Remember what we said about how well honesty works when it comes to having a great one-night stand? Make sure you’re being up front about your sexual preferences. This person doesn’t know you and quite possibly has never met you before. They don’t know anything about how you like to be touched, what positions really get you going, or what fun new experiences you’d be open to if given the opportunity to try them. Be fearless about telling them what you like and encourage them to do the same. Be just as honest about it when you’re not into something they want to do. You’ll both have a much better time.
DON’T be a selfish lover.
One-night stands are no different from other interactions with other humans in that the Golden Rule definitely applies. Treat your one-night stand the same way you’d want them to treat you. If they hook you up with a seriously toe-curling orgasm, make sure you return the favor and reciprocate. If you went to their place, be a polite, courteous guest. If you took them to yours, be a gracious, considerate host. Never treat someone like an object or like they’re just a piece of ass. Even if you never plan on seeing the person again, they’re still a human being with feelings that don’t deserve to be stepped on.
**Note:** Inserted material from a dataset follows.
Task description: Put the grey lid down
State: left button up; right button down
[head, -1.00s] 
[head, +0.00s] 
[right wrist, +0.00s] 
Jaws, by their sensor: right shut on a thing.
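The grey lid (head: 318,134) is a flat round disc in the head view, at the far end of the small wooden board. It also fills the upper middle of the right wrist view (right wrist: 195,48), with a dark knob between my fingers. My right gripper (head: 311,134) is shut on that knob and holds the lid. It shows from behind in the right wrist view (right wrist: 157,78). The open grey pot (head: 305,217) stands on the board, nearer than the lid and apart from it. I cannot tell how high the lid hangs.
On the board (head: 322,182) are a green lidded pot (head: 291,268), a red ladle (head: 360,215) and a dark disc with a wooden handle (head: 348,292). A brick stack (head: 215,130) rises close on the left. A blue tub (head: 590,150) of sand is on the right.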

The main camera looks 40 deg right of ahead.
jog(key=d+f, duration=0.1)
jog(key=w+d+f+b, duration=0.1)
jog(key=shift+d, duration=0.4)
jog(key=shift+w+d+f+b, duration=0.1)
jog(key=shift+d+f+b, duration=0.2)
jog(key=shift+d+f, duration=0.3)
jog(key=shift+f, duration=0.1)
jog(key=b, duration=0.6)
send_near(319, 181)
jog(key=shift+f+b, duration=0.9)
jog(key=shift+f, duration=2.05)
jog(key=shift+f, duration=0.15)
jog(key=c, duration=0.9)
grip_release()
DO leave sooner rather than later.
Anyone that’s ever thrown a party or entertained before is probably familiar with that one clueless guest that just… won’t… leave. Don’t be the one-night stand equivalent of that guy. Even if you’ve had a really good time and wouldn’t mind lingering a while, don’t simply assume you’re welcome to do so. Prepare to say good night and leave on your own so the evening ends on a great note. If they had a good time or want to see you again, you’ll leave them wanting more of you. If not, you at least get to avoid the embarrassment of being asked to leave. Either way, you win!
DON’T sneak out after you’re done.
Yes, you should leave on your own if you’re at someone else’s place. However, you should never sneak out afterward. Even if you’ve both agreed that your encounter was just for that one night earlier in the evening, sneaking out on them is disrespectful and rude. There’s nothing embarrassing or shameful about having a one-night stand. Just thank the person for a wonderful evening, say good night, and call it an evening the way you would under any other set of circumstances. It shows that you’re not only comfortable having casual sex, but mature enough to handle it like an adult.
DO be smart about safety.
There’s more to being safe about casual sex than simply using protection. Make sure you’re conscientious about your general safety as well. If you do decide to meet up with a stranger, tell a friend where you’ll be and who you’ll be meeting just in case. Never go to a bad part of town by yourself or go home with someone that gives you a bad vibe. It’s always better to be safe than sorry!
DON’T be clingy.
Last but not least, understand that one-night stands aren’t times to be emotional. Don’t gush over the other person or say anything too familiar either before or after you have sex. Even if you unexpectedly feel a desire to see the person again, resist the urge to push the issue if they’re not feeling it. Remember that it’s not personal. That’s just how one-night stands work, so go with the flow!